Trotz demonstrativer Einigkeit der Ebersberger Politiker werden sich die Menschen in Grafing, Kirchseeon und Aßling mit diesem Gedanken anfreunden müssen.

Kommentar von Korbinian Eisenberger

Der Ostalpen-Pass "Brenner" stand für die Menschen in Bayern trotz phonetischer Hinweise nie für einen Feuerleger. Eher fürs Durchbrennen: hinaus aus dem kühlen Bayernland, hinein ins warme Italien. Der Begriff "Brenner" war über den Großraum München hinaus ein Signalwort für Urlaub, Sommer, Sonne, Hitze.
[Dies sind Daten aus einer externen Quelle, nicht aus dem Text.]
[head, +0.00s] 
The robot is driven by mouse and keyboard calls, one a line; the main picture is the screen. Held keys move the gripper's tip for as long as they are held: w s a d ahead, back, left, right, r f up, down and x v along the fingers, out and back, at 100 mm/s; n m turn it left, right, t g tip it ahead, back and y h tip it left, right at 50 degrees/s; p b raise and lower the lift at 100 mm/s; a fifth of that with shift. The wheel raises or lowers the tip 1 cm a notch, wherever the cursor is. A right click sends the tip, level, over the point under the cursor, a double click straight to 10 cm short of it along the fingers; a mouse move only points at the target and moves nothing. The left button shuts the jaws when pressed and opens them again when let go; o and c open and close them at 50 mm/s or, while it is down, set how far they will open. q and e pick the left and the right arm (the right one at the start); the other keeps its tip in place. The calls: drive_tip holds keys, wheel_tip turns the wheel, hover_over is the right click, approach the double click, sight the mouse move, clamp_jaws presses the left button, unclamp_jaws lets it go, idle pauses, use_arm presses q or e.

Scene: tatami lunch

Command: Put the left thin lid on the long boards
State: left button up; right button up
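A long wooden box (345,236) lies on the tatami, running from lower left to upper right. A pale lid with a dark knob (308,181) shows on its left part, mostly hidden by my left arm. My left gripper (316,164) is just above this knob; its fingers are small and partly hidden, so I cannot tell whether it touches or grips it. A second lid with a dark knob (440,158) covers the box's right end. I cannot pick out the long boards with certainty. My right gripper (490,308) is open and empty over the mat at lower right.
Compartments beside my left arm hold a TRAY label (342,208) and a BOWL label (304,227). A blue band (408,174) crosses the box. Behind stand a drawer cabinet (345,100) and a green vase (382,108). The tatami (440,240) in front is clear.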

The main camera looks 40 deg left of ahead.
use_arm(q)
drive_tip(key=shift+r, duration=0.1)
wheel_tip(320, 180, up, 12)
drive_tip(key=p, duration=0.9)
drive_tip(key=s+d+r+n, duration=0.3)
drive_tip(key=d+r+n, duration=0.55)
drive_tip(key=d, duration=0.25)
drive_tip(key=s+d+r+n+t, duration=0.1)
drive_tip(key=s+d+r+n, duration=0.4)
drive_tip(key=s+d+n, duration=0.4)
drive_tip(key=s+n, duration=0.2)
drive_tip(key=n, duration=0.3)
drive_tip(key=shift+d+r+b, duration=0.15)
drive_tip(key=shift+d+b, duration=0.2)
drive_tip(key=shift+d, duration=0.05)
Für viele ist der Brenner das bestimmt nach wie vor. Doch südöstlich von München hat der Ostalpen-Pass einen neuen Ruf bekommen.
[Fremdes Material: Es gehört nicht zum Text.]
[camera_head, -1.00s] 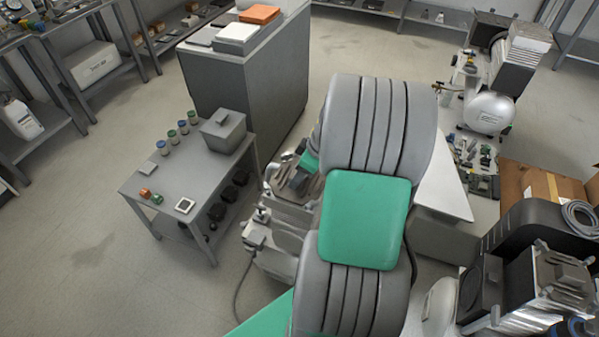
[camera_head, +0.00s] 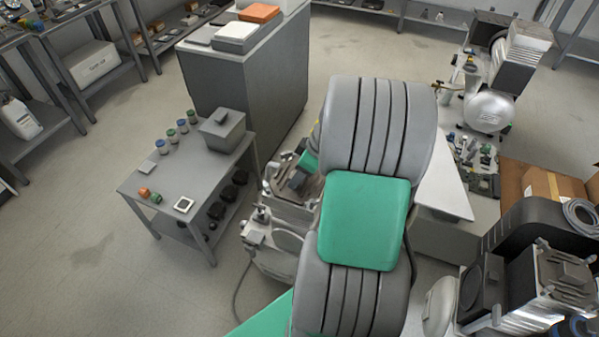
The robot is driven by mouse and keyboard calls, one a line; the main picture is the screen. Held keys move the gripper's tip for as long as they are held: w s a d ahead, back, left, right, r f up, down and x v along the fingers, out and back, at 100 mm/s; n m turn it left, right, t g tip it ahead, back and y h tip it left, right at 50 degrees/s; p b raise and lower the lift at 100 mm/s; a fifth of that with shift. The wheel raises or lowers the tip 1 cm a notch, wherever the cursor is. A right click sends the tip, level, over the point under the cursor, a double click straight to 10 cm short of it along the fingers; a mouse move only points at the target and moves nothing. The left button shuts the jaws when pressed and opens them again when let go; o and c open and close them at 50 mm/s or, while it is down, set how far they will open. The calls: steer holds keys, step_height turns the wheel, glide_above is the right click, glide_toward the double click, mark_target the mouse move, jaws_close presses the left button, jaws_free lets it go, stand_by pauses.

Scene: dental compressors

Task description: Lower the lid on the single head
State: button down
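A metal compressor unit stands just left of my large grey and green arm, partly covered by it. Its upper head (camera_head: 287,208) and its lower head (camera_head: 258,236) show as pale metal blocks with fittings. I cannot tell which is the single head, or how its lid stands. My arm's far end reaches down over the upper head. A small dark part beside the green wrist piece may belong to my gripper. The fingers are not clearly visible, and whether they touch anything is hidden.
A grey side table (camera_head: 166,203) with jars and a lidded grey box (camera_head: 222,130) stands left. A grey cabinet (camera_head: 245,85) is behind it. Another compressor with a white tank (camera_head: 489,110) is at upper right. A black machine (camera_head: 520,250) and cardboard box (camera_head: 545,187) crowd the right. Floor at left is clear.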

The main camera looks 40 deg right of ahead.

So gern man die Brenner-Autobahn hatte - so wenig schätzt man dort die Aussichten auf einen Brennerbasistunnel und seine Ausläufer. 150 Kilometer weiter nördlich sollen in zehn Jahren 240 statt bisher 100 Güterzüge durchfahren. Im dort gelegenen Landkreis Ebersberg sollen zu diesem Zweck zusätzliche Eisenbahnschienen verlegt werden. Genauer durch die Gemeindegebiete von Grafing, Kirchseeon und Aßling.

Wie oft in solchen Fällen ist nachvollziehbar, dass sich die Vorfreude der Betroffenen in Grenzen hält. Das eigene Daheim ist wahrscheinlich den allermeisten Menschen auf dieser Erde, die ein solches Daheim haben, wichtiger als fast alles andere. Und so haben sich die Ebersberger Kreispolitiker nun zu einer Art überparteilicher Allianz für die Interessen der Leute in Gleisnähe vereint. In Grafing, Aßling und Kirchseeon wird man das begrüßen. Es ist ein durchaus deutliches Signal, das Einigkeit demonstriert. Nicht weniger, aber auch nicht viel mehr.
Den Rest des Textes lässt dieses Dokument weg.